Dataset records
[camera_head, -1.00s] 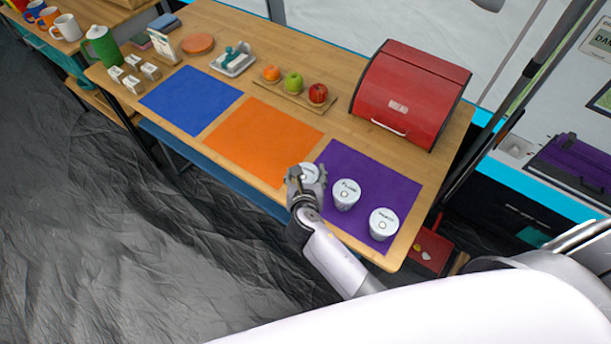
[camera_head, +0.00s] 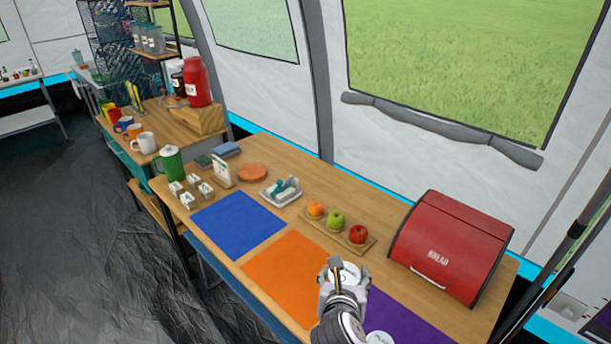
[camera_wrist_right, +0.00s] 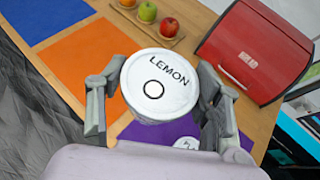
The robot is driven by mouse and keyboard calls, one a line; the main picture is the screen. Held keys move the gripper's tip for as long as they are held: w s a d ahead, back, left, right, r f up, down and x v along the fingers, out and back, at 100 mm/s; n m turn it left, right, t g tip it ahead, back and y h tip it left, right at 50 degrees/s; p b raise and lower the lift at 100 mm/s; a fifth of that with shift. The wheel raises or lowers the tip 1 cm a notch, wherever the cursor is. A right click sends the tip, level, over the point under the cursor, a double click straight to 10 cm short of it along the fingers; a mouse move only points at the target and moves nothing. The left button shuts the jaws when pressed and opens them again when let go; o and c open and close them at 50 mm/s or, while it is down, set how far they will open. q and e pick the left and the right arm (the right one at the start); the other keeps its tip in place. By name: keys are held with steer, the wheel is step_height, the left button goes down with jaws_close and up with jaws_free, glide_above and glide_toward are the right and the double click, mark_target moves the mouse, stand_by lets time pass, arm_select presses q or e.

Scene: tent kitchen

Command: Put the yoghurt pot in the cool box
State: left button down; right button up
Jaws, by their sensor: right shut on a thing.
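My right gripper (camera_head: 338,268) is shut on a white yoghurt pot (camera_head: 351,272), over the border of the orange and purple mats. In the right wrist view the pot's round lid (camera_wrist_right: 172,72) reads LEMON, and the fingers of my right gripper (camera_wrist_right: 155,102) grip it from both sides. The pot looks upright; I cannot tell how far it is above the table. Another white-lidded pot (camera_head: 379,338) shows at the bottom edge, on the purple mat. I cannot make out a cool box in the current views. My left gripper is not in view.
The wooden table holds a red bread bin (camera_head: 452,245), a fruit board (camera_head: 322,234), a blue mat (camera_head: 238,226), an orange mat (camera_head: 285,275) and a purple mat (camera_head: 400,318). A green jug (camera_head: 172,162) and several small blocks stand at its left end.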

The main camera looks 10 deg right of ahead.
==
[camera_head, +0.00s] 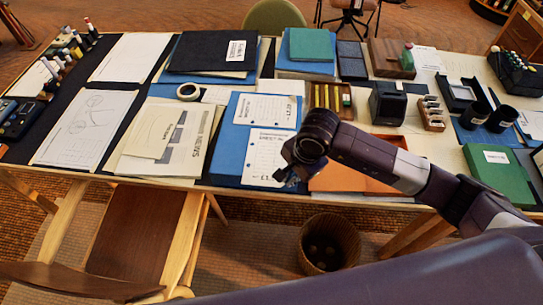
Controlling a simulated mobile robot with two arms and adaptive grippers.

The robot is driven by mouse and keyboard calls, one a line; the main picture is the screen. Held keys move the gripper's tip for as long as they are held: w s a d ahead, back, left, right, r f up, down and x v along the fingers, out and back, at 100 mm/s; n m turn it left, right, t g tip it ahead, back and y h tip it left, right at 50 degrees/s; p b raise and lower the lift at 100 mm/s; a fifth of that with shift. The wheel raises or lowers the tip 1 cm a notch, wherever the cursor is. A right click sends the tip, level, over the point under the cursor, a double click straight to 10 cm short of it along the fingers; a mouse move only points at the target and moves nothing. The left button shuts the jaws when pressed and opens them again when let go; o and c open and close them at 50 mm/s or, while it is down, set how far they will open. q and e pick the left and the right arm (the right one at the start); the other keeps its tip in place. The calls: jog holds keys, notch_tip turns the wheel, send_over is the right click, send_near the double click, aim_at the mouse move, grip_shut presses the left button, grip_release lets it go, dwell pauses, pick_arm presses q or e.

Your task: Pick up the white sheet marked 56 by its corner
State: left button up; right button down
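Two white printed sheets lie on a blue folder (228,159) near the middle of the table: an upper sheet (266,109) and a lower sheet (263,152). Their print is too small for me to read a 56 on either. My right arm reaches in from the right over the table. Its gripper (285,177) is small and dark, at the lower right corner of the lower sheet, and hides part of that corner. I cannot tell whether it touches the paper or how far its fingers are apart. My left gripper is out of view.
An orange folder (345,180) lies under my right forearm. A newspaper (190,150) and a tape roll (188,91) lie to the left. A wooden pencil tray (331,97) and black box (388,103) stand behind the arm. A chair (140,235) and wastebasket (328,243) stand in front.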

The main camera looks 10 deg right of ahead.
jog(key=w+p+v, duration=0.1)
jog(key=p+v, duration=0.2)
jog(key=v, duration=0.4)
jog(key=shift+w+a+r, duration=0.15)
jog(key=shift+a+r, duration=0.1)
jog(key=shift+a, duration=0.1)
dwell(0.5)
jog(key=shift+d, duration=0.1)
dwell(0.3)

Instructions for the task: Above are some records. Output exactly the lines from the one that contains "[camera_head, -1.00s]" to the one that contains "[camera_wrist_right, +0.00s]", keeping both, and omit the pictures.

Answer to the problem:
[camera_head, -1.00s] 
[camera_head, +0.00s] 
[camera_wrist_right, +0.00s] 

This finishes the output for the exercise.